Hero codes act as models for behavior. In the Soviet Union, stories of miner Alexei Stakhanov not only served as a Communist ideal, but were featured on the cover of Time magazine and influenced HR practices in the West. In Latin America, soap opera heroes were shown to positively influence literacy and family planning.
While the peer instinct drives adoption in the earlier stages of the S-curve, the hero instinct drives its acceleration.
The ancestor instinct: Making change stick
One of Rogers’s most consistent findings was that the tipping point for change usually lies between 10% and 20% participation. That’s also the point of maximum resistance. Some innovations, like lean manufacturing and agile development hit that threshold and stay stuck there for decades, never reaching the steep part of the S-curve.
Leaders often use “precedent signals” to leverage our respect for tradition. It’s no accident that Abrahamic holidays often fall on the same dates as earlier pagan rituals.
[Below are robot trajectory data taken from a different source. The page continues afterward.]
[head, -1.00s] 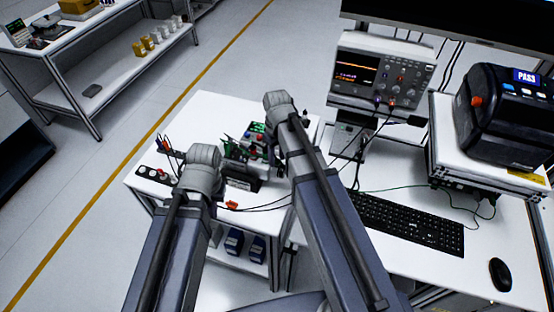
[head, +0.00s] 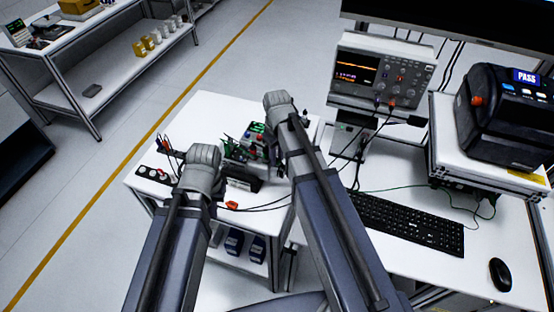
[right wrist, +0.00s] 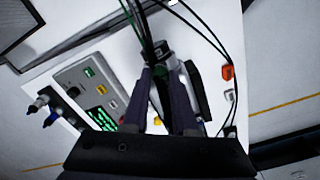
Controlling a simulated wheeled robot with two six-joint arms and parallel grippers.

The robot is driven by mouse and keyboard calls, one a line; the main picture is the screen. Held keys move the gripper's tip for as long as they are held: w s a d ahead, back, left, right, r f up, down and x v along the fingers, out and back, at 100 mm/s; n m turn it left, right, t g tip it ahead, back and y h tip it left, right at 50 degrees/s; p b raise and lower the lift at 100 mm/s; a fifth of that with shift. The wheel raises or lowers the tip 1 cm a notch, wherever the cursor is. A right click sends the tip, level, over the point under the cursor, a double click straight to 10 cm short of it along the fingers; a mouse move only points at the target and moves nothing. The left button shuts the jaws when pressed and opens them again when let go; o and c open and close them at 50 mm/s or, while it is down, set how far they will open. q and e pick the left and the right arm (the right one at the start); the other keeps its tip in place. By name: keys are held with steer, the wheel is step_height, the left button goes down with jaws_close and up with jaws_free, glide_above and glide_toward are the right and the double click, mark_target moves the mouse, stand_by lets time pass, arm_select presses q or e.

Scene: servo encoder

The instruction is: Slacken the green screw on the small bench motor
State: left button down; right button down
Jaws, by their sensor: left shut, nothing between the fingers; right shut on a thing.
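In the head view, a small cluster of dark and green gear (head: 240,150) stands on the low white table between my wrists. I cannot pick out the motor or its green screw for sure. My left gripper (head: 218,160) is beside the cluster's left side, shut and empty, its fingertips mostly hidden by the wrist. My right gripper, at the cluster's right, has its fingers behind the arm in the head view. In the right wrist view my right gripper (right wrist: 168,105) is shut on a narrow dark thing, largely hidden between its fingers. A grey cylindrical part (right wrist: 160,50) shows just beyond the fingertips.
A grey panel box (right wrist: 85,78) with a green display lies left of the right fingers. Dark cables pass close to them, and an orange connector (right wrist: 227,72) lies at right. A keyboard (head: 408,222), oscilloscope (head: 380,75) and black printer-like device (head: 510,115) occupy the bench at right.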

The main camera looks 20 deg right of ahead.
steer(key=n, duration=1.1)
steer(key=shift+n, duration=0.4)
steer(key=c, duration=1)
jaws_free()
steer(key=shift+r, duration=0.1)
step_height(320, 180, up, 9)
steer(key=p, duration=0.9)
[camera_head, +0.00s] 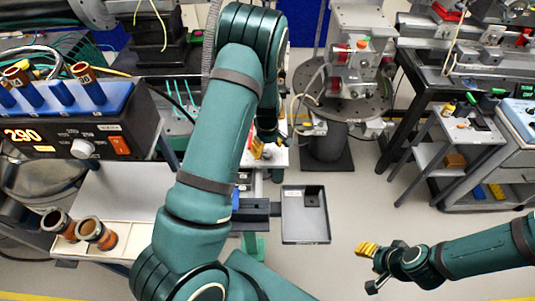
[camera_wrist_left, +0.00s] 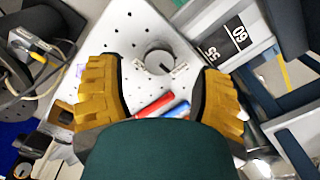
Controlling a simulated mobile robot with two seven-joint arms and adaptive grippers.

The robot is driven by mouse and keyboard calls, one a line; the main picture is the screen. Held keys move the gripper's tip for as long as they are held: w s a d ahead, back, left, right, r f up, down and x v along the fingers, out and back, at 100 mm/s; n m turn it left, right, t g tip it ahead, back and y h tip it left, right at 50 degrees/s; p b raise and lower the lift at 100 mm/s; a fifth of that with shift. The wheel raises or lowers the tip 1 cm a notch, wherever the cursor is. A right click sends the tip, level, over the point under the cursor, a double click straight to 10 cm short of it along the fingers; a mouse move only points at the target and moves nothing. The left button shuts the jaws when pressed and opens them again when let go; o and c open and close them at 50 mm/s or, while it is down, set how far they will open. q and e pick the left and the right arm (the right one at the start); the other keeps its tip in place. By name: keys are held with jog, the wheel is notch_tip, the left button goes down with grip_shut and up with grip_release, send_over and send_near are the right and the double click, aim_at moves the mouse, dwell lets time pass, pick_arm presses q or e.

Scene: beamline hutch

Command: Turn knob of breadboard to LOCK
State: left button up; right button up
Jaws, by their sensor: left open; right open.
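In the left wrist view a round grey knob (camera_wrist_left: 160,61) with a dark pointer line stands on the white perforated breadboard (camera_wrist_left: 118,28). Small pale labels sit on either side of it, too small to read. My left gripper (camera_wrist_left: 161,72) is open, its yellow fingers to either side of the knob in the picture; I cannot tell whether they touch it. In the head view my left gripper (camera_head: 260,149) is partly hidden by my arm, over the white breadboard (camera_head: 281,158), and the knob is hidden. My right gripper (camera_head: 367,249) is empty over the floor at lower right.
A red tool (camera_wrist_left: 154,104) and a blue one (camera_wrist_left: 179,110) lie on the breadboard near my left fingers. A grey tray (camera_head: 305,228) is in front of it. A blue-topped instrument (camera_head: 82,128) stands left. A cart (camera_head: 465,130) stands right. Open floor lies around my right gripper.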

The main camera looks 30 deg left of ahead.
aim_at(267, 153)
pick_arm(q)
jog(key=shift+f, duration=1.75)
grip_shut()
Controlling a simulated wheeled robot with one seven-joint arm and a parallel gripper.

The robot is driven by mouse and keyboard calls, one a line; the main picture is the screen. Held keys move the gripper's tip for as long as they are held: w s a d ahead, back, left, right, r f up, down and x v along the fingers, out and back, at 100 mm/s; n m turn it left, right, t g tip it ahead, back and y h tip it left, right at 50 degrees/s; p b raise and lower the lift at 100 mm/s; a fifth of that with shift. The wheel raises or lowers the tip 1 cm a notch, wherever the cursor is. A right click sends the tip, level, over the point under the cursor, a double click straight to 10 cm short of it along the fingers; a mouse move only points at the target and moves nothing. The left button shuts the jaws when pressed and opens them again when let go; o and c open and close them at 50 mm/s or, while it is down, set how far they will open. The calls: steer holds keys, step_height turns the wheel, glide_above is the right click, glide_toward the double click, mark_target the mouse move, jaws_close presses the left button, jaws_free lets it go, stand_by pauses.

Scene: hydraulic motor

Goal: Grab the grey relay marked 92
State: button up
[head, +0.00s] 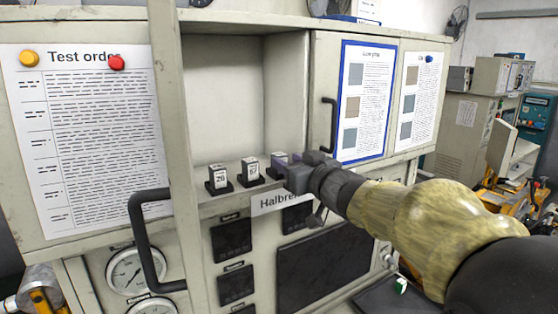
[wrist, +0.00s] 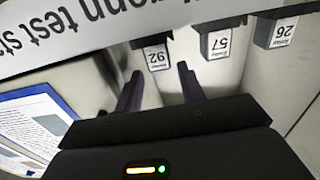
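The relay marked 92 (wrist: 157,57) shows in the wrist view with a white label and a dark base. It stands between and just beyond the two fingertips of my gripper (wrist: 158,80). The fingers are apart, with a gap on both sides of the relay, so my gripper is open and empty.
Two more relays stand in the row to the left: 57 (head: 250,170) and 26 (head: 218,178). A cabinet door with a black handle (head: 329,125) is right of the open compartment (head: 225,100). Another handle (head: 146,240) juts out at the left.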

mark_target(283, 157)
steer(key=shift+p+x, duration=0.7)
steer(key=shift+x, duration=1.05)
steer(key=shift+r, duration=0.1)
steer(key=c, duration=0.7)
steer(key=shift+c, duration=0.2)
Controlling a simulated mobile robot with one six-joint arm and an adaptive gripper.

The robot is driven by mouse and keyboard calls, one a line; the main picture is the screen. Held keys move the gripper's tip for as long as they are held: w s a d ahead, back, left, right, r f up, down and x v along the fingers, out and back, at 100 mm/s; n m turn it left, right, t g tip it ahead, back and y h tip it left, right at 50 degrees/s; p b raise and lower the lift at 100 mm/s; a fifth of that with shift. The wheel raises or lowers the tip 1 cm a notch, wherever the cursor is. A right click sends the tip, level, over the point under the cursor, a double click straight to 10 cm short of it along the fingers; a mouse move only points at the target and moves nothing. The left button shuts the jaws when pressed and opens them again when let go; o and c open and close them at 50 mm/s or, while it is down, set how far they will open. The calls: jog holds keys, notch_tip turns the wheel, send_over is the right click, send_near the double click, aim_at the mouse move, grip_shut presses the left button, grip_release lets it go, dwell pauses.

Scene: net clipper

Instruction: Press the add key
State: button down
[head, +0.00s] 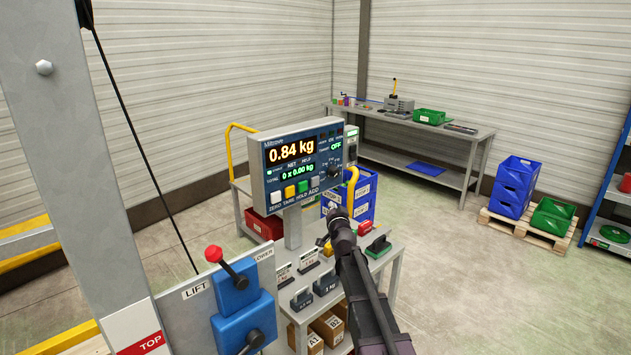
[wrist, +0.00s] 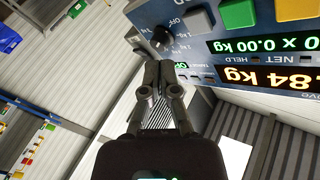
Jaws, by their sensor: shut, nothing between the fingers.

For many of the same reasons, when Lou Gerstner set out to turn around tech giant IBM in the 1990s, he frequently invoked the company’s history and culture to support changes he made.
Morris calls this the “ancestor instinct” and it can be incredibly powerful. We have a natural reverence for what has come before us and pass down traditions through the generations. These can be religious traditions, legal precedents like the U.S. Constitution, or, as in the case of Lou Gerstner and IBM, elements of organizational culture. Framing something new as being rooted in old traditions can make it feel safer to adopt.
Both hybrid corn and tetracycline eventually became part of the fabric of their industries. Today, we grow 20% more corn on 25% less land due to innovations like hybrid corn. Tetracycline represented a new class of antibiotics, but soon became a standard of care. What was once new, exciting, and even a little scary, became mundane, ordinary, and routine.
Putting tribal instincts to work for you
The S-curve has become so ingrained in the lore of innovation and change that we scarcely think about where it came from or what drives it. We know that change starts slowly, with a few enthusiasts experimenting with something new. If it gains traction, adoption can accelerate exponentially before the market saturates and levels off.
Yet Michael Morris’s work on tribal signals can help us understand the original research in new and interesting ways. We’ve long known that early adopters tend to venture outside their communities to explore. But when we understand the peer instinct and prevalence signals, we can begin to see how the structure of our social networks affects what we can achieve.
In a similar vein, understanding the hero instinct and prestige signals allows us to accelerate adoption by celebrating success stories and telling them well. Leveraging the ancestor instinct and precedent signals can help us frame new things in terms that honor and respect traditions that people already value.
At its root, innovation is less about technology and disruption than it is about people. Good ideas—even great ones—fail all the time. If you have an idea you care about and want it to succeed, you can’t ignore the basic instincts that drive human nature. You need to harness them and let them work for you instead of against you.